#### REQUIRED TASK:
From the listing below, pull out the lines that hold "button".
******
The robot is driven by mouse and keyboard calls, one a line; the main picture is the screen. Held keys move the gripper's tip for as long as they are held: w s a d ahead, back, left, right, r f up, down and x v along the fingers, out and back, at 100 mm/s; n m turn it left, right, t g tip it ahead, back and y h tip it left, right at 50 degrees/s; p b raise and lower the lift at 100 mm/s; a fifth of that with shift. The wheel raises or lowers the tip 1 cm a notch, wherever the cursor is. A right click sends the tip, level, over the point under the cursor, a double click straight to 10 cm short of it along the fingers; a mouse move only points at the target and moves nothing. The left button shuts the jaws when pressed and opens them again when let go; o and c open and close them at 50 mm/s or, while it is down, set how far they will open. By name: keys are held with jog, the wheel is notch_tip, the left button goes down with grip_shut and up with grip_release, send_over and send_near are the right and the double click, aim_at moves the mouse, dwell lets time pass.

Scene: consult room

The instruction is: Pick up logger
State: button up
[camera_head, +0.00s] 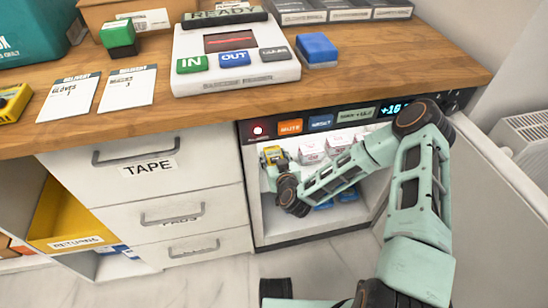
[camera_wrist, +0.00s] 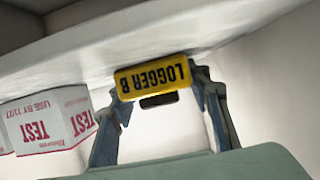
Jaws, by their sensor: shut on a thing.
******
#### RESULT OF THE TASK:
The robot is driven by mouse and keyboard calls, one a line; the main picture is the screen. Held keys move the gripper's tip for as long as they are held: w s a d ahead, back, left, right, r f up, down and x v along the fingers, out and back, at 100 mm/s; n m turn it left, right, t g tip it ahead, back and y h tip it left, right at 50 degrees/s; p b raise and lower the lift at 100 mm/s; a fifth of that with shift. The wheel raises or lowers the tip 1 cm a notch, wherever the cursor is. A right click sends the tip, level, over the point under the cursor, a double click straight to 10 cm short of it along the fingers; a mouse move only points at the target and moves nothing. The left button shuts the jaws when pressed and opens them again when let go; o and c open and close them at 50 mm/s or, while it is down, set how far they will open. By name: keys are held with jog, the wheel is notch_tip, the left button goes down with grip_shut and up with grip_release, send_over and send_near are the right and the double click, aim_at moves the mouse, dwell lets time pass.
State: button up

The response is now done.